Posted: Monday, June 10, 2002

Summer means longer days during which Alaskans make the most of their short reprieve from the cold.

However, it also means longer working days for Alaska State Troopers for whom an increase in summer activity further reveals the problems that result from understaffing throughout the state.

"Especially on the Kenai Peninsula, which is a magnet for recreational activity, population increases exponentially while the number of troopers doesn't change," said Greg Wilkinson, information officer for the troopers.

"Would we like to see more troopers? Of course. We prioritize our calls and try to get there as fast as we can."

However, sometimes that isn't fast enough.

That was the case when Jerry Dixon, a longtime Seward resident, was trying to spend the weekend of May 25 camping with his family and friends near the Tern Lake rest area along the Old Seward Highway. Their Saturday evening was disturbed when a rental motor home allegedly pulled into the area and its occupants set up target practice on a picnic table.

According to Dixon, at least three men fired off 100 rounds into beer cans before calling it a night and retiring back into the camper. The men were asleep and the guns were nowhere in sight by the time troopers, whom Dixon and others camped nearby had called more than an hour earlier, were finally able to respond.

Dixon does not blame the troopers for the delayed response, which he later discovered was because the trooper pulled over an intoxicated driver on his way to the scene.

"Troopers are great. Limited enforcement just can't possibly cover the entire area. It just starts to show when things start to break down," he said. "You aren't going to get a timely response when they are spread so thin."

Alaska's population increased from 400,000 to 622,000 between 1980 and 1999. During almost the same time from 1983 to 1999 the number of troopers decreased from 323 to 237.

"We are so thinly spread out that we could add those 86 back and still be undermanned," Wilkinson said.

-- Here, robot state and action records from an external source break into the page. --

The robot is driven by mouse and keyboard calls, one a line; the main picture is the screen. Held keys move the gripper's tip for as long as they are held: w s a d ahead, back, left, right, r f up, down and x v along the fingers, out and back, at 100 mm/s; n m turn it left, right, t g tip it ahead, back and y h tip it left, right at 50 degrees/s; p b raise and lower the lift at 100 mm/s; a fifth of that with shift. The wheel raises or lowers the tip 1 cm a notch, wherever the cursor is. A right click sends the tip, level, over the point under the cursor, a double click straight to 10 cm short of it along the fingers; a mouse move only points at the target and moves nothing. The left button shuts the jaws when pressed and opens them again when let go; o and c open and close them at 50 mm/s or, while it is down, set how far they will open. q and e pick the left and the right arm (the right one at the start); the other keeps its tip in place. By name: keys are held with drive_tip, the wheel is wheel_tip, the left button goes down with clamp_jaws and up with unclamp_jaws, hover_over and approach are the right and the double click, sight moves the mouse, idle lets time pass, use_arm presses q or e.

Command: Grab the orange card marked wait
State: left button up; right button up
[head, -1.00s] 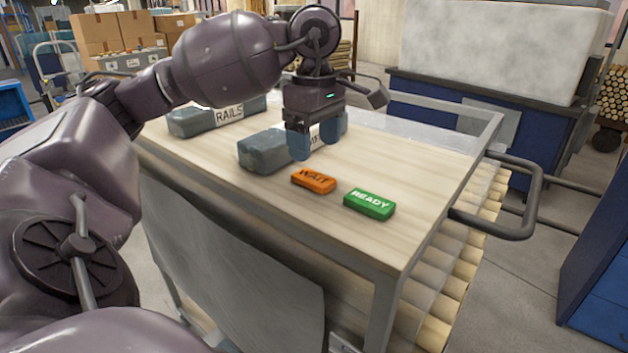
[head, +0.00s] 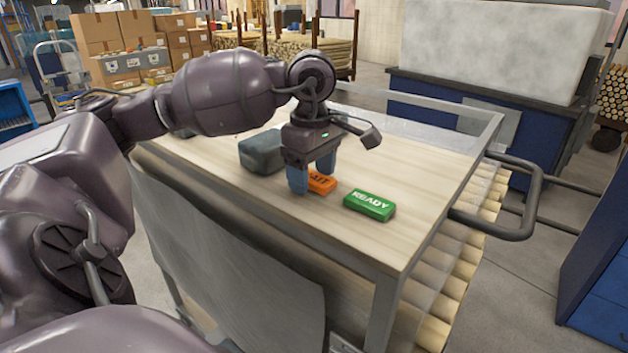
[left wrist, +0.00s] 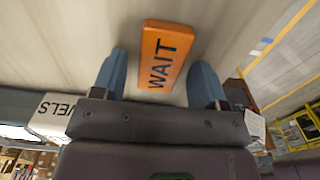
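The orange card marked WAIT (head: 322,183) lies flat on the cart's pale wooden top. My left gripper (head: 312,178) is open and pointing down over it, and hides part of its lettering in the head view. In the left wrist view the card (left wrist: 168,52) shows between the two blue fingers of my left gripper (left wrist: 160,62), toward the fingertips, with a gap on each side. It is not gripped. A green card marked READY (head: 369,205) lies to the right of the orange card in the head view. My right gripper is not in view.
The cart top (head: 430,165) is bare right of the green card. A metal handle (head: 535,195) sticks out at right.

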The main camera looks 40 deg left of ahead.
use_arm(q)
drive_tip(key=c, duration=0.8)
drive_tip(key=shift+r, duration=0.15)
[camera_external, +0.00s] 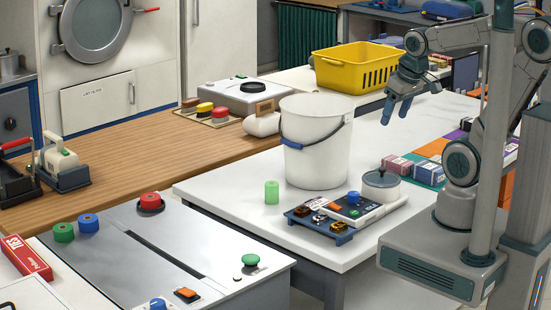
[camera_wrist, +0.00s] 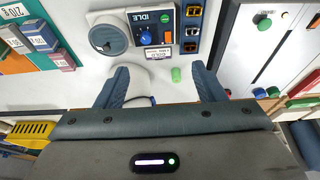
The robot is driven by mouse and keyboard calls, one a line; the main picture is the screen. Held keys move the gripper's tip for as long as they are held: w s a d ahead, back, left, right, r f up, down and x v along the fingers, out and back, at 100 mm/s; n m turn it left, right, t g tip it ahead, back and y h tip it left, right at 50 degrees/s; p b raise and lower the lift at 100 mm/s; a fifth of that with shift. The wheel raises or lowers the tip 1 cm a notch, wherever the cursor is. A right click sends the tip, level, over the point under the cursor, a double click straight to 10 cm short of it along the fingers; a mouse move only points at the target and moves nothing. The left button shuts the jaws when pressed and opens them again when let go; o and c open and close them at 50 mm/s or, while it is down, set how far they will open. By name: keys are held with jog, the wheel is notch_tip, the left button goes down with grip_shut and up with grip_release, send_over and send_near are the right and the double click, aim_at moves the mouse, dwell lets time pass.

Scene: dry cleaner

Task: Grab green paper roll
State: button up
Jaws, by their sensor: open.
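The green paper roll (camera_external: 272,191) is a small pale-green cylinder standing upright on the white table (camera_external: 225,190), in front of the white bucket (camera_external: 316,160). In the wrist view the roll (camera_wrist: 176,74) shows small, between the fingers in the picture but well beyond them, nearer the right finger. My gripper (camera_external: 396,113) is open and empty in the external view, raised above the table to the right of the bucket. Its two spread fingers also show in the wrist view (camera_wrist: 160,82).
The bucket stands close behind the roll. A blue tray (camera_external: 337,238) and a device with a round grey lid (camera_external: 381,186) lie to its right. A yellow basket (camera_external: 355,68) is farther back. Table left of the roll is clear.

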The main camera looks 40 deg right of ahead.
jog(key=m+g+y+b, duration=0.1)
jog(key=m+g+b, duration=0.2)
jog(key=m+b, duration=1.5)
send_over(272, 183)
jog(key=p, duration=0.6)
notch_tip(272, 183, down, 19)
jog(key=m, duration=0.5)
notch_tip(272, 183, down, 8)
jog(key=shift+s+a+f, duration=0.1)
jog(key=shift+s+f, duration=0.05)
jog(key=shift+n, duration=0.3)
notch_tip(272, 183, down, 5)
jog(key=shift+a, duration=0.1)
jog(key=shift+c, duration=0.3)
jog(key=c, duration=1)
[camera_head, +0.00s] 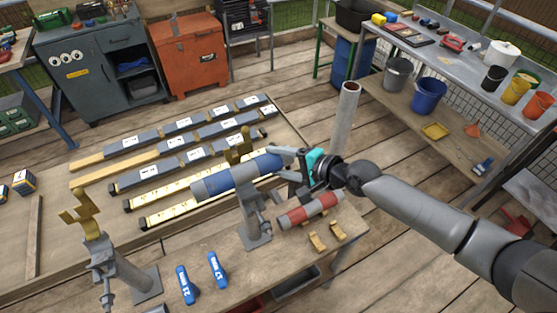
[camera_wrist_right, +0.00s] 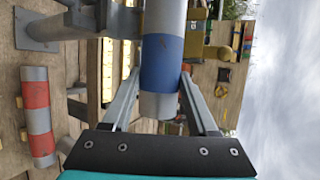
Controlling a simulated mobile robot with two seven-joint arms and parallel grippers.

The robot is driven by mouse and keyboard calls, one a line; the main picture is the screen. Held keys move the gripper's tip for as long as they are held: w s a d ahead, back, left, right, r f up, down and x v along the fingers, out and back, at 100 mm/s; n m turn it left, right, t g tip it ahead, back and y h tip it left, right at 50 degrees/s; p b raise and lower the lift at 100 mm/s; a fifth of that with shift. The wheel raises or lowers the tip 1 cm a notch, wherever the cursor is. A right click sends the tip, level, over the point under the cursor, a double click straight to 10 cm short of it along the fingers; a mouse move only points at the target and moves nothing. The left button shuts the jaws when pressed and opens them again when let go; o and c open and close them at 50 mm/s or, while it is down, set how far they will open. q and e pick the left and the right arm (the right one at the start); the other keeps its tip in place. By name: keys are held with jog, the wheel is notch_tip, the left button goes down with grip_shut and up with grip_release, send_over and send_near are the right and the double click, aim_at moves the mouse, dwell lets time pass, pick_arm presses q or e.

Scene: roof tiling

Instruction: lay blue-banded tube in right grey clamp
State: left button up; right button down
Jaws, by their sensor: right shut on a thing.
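The blue-banded tube (camera_head: 243,174) is grey with blue sections and lies roughly level over the right grey clamp (camera_head: 251,212), with a gold jaw (camera_head: 238,144) standing behind it. Whether the tube rests in the clamp or hovers just above it, I cannot tell. My right gripper (camera_head: 288,163) is shut on the tube near its right end. In the right wrist view the tube (camera_wrist_right: 162,62) runs between the two fingers (camera_wrist_right: 160,95), and its grey end points toward the palm. My left gripper is not in view.
A second stand with a gold clamp (camera_head: 82,215) is at the left. A red-banded tube (camera_head: 308,209), two gold pieces (camera_head: 327,237) and two blue-labelled pieces (camera_head: 202,278) lie on the wooden bench (camera_head: 240,285). A tall grey pipe (camera_head: 344,120) stands behind my right gripper.

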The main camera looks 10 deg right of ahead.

However, there is a system in place that picks up some slack around the 500,000 square miles troopers are expected to patrol. Through special commissions awarded to federal officers by state agencies and vice versa, dispatchers and officers can use their own discretion and respond to calls outside of traditional agency lines.

So, while the trooper dispatched to Tern Lake may have been delayed, Paul Kain, a law enforcement officer with the U.S. Forest Service, said he also could have been notified and sent to the incident.

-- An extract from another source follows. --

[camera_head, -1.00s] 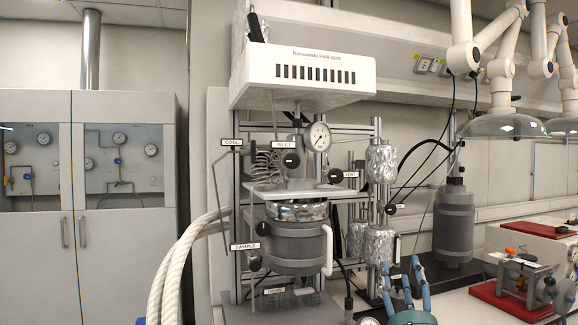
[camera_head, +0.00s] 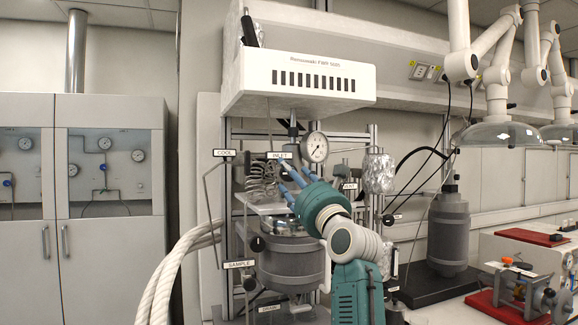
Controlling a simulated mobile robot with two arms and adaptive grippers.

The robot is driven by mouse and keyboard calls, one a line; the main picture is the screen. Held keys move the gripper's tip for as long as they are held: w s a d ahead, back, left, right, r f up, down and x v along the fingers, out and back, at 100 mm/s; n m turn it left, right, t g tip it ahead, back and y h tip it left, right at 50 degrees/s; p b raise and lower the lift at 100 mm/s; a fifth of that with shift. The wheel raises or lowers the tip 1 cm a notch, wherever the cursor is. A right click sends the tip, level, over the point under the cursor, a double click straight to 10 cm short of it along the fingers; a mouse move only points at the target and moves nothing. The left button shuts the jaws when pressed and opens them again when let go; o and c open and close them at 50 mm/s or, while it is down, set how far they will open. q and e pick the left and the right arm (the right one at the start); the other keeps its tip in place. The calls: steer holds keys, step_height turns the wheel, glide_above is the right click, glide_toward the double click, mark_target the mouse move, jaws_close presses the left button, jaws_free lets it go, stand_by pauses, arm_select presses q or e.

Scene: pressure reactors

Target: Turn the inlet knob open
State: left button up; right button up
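The INLET label (camera_head: 279,155) hangs on the reactor just below the white housing. The round black inlet knob under it is hidden behind the blue fingers of my right gripper (camera_head: 283,174). That gripper comes up from the lower right, with its fingers pointing up and left at the knob's place. The fingers look spread apart; whether they touch the knob I cannot tell. My left gripper is not in view.
A pressure gauge (camera_head: 315,147) sits right of the label, close to the fingers. The COOL label (camera_head: 224,153) and a metal coil (camera_head: 262,178) are to the left. Foil-wrapped cylinder (camera_head: 379,174) stands to the right. White hoses (camera_head: 172,270) run at lower left.

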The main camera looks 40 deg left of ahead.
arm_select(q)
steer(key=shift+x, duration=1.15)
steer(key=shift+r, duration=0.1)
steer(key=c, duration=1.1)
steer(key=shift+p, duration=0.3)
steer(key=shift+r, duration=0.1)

"We are just trying to work cooperatively to cover things as much as we can," said Kain.

The system allows officers from various agencies, both state and federal, to respond to problems that pose immediate safety risks regardless of whether the incident is within their jurisdiction, said Sgt. Brandon Anderson from the Seward trooper station.

"It is wonderful to have them out there, to know that someone else is there," he said.

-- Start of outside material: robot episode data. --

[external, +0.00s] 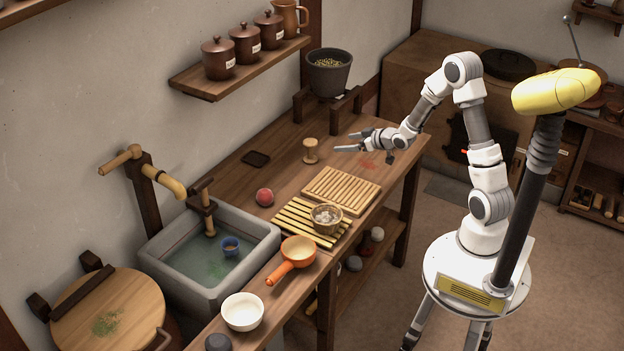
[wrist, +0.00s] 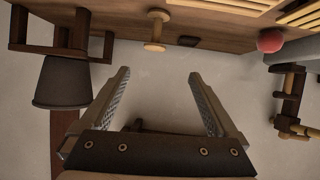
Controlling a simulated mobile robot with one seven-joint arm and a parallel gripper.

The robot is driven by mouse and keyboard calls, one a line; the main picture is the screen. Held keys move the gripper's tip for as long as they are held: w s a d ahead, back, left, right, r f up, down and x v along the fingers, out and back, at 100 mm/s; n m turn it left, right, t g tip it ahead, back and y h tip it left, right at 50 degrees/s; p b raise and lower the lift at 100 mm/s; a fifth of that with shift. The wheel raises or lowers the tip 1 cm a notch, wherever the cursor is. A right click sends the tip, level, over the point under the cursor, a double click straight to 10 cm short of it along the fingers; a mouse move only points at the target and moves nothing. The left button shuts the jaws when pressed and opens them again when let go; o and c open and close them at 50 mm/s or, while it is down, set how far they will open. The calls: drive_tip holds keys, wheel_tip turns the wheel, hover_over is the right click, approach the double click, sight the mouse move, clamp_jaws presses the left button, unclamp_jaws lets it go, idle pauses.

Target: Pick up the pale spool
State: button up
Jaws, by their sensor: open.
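The pale spool (external: 310,151) stands upright on the wooden workbench, with wide ends and a narrow waist. In the wrist view the spool (wrist: 156,30) shows whole near the top centre, above and beyond the fingertips and roughly in line with the gap between them. My gripper (external: 343,142) is open and empty, its fingers pointing left toward the spool, which is a short way off the tips in the external view. The open fingers (wrist: 158,75) also frame bare wall in the wrist view. The spool is not touched.
A dark square coaster (external: 256,159) and a red ball (external: 265,197) lie left of the spool. A slatted board (external: 341,190) lies in front. A dark pot (external: 329,75) sits on a wooden stand behind. The bench around the spool is clear.

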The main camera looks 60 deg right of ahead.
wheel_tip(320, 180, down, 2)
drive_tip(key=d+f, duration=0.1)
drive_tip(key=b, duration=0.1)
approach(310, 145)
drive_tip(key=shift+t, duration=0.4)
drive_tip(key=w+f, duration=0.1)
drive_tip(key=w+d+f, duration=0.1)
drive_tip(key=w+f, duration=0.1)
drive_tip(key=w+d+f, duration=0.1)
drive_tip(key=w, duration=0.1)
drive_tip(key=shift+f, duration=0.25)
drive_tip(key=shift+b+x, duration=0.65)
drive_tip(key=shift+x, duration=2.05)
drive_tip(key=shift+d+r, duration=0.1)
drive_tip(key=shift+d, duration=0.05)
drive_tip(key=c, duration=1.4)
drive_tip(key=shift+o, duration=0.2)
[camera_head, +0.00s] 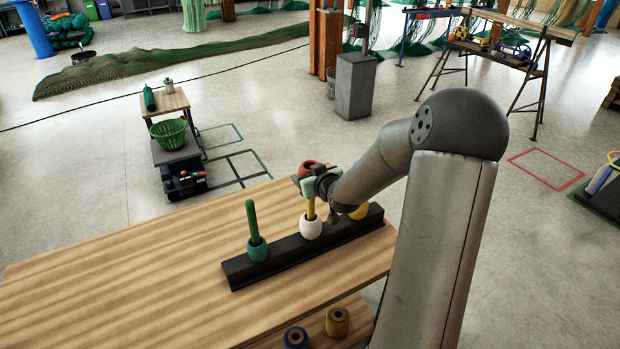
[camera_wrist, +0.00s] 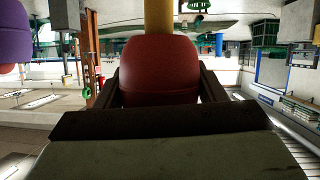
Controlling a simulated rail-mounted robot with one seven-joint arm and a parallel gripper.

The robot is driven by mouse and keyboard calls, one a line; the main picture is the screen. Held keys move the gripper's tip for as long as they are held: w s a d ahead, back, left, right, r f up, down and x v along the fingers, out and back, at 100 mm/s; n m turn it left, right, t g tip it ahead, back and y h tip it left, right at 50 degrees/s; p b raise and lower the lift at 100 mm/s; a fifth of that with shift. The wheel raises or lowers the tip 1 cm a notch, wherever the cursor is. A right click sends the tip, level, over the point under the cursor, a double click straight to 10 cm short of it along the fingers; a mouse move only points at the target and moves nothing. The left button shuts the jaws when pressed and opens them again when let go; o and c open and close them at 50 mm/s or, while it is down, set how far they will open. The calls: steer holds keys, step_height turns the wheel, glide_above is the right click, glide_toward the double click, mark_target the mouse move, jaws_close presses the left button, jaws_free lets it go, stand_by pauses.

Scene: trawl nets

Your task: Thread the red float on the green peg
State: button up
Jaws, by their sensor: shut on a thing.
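My gripper (camera_head: 307,173) is shut on the red float (camera_head: 308,165), which also fills the middle of the wrist view (camera_wrist: 160,65) between the two fingers. It is over the middle, yellow peg (camera_head: 311,207), which has a white float (camera_head: 311,228) at its base. In the wrist view a yellow post meets the red float; I cannot tell whether the float is still around the peg's tip.
The pegs stand on a black bar (camera_head: 272,258) on the wooden table (camera_head: 130,265). A yellow float (camera_head: 358,211) shows partly behind my arm. A blue float (camera_head: 296,338) and an ochre float (camera_head: 337,321) sit below the front edge. The table's left side is clear.

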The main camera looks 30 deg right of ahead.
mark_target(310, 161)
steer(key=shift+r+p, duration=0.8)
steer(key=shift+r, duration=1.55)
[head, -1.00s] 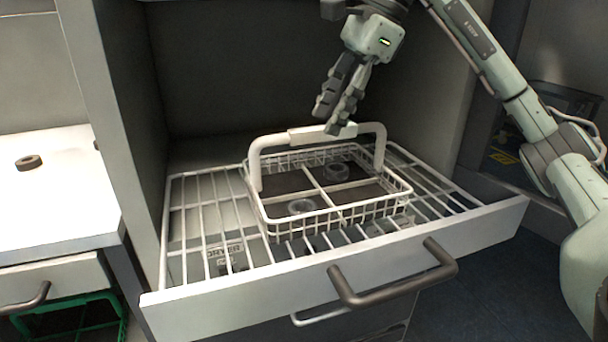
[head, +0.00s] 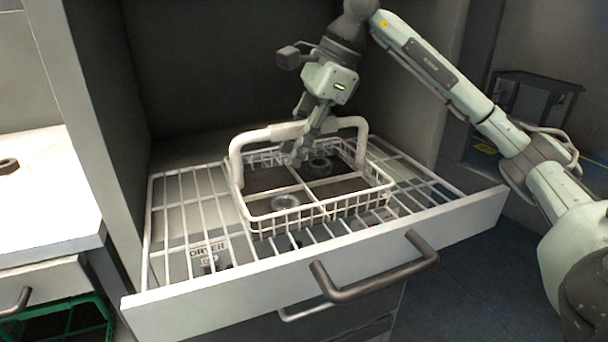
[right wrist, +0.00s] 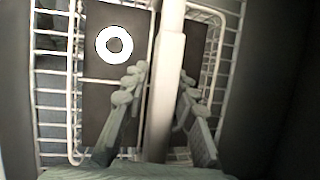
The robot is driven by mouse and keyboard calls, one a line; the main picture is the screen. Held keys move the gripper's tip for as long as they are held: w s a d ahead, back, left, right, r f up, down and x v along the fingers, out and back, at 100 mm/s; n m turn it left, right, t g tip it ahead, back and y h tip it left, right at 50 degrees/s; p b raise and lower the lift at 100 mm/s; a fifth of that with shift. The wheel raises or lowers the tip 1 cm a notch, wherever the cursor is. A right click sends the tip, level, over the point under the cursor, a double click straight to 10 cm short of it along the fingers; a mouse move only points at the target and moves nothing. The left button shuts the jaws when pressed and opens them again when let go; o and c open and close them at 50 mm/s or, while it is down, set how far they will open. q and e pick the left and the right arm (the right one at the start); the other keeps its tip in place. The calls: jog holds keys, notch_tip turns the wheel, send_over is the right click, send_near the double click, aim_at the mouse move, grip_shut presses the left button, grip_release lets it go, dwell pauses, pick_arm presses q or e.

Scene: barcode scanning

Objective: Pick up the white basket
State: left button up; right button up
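The white basket (head: 237,165) stands on the wire rack of a pulled-out drawer, with its handle upright and two ring-shaped parts in its compartments. It also shows in the right wrist view (right wrist: 171,65), where its handle bar runs between the fingers. My right gripper (head: 297,156) is at the middle of the handle, pointing down. Its fingers (right wrist: 162,90) are apart, one on each side of the bar, with visible gaps. My left gripper is not in view.
The drawer's wire rack (head: 187,225) has free room on both sides of the basket. The drawer front carries a dark handle (head: 375,275). Cabinet walls close in the left and back. A white counter (head: 45,205) lies left, with a green crate (head: 107,318) below.

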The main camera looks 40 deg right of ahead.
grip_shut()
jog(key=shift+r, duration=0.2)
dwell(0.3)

In the case of the Tern Lake incident, Anderson said, when the trooper was delayed, the dispatcher could have decided to call Kain.

"At that point they could have called. They have discretion to call whoever," he said.

However, he said, because there is no strict protocol dictating actions dispatchers should take, not everyone understands that they can call officers from other agencies to help.

"It is a continual education process, I am certainly not faulting the dispatchers." Anderson said.

Kain, who has talked with Anderson regarding the incident, said he plans also to meet with the head dispatcher in Seward.

"It is just a matter of clearing up a misunderstanding with dispatch," Kain said. "I am not dispatched by Seward on a regular basis but they are not as familiar with procedures."

While he may not be sent on calls by Seward, Kain said, he is frequently dispatched by the Soldotna troopers station for calls that involve federal land or because of his vicinity to the Seward and Moose Pass areas.

However, even though Dixon and others camping in the vicinity of the Tern Lake area called the Seward troopers five times, because the dispatcher didn't know to call Kain the interagency solution of cooperation didn't help Dixon and the other families, one of which left as result of the nearby target practice.

"I didn't have a weapon and they were shooting beer cans. I am assuming they were armed and drinking beer," said Dixon. "It is not my job as citizen to approach them and inform them of the law."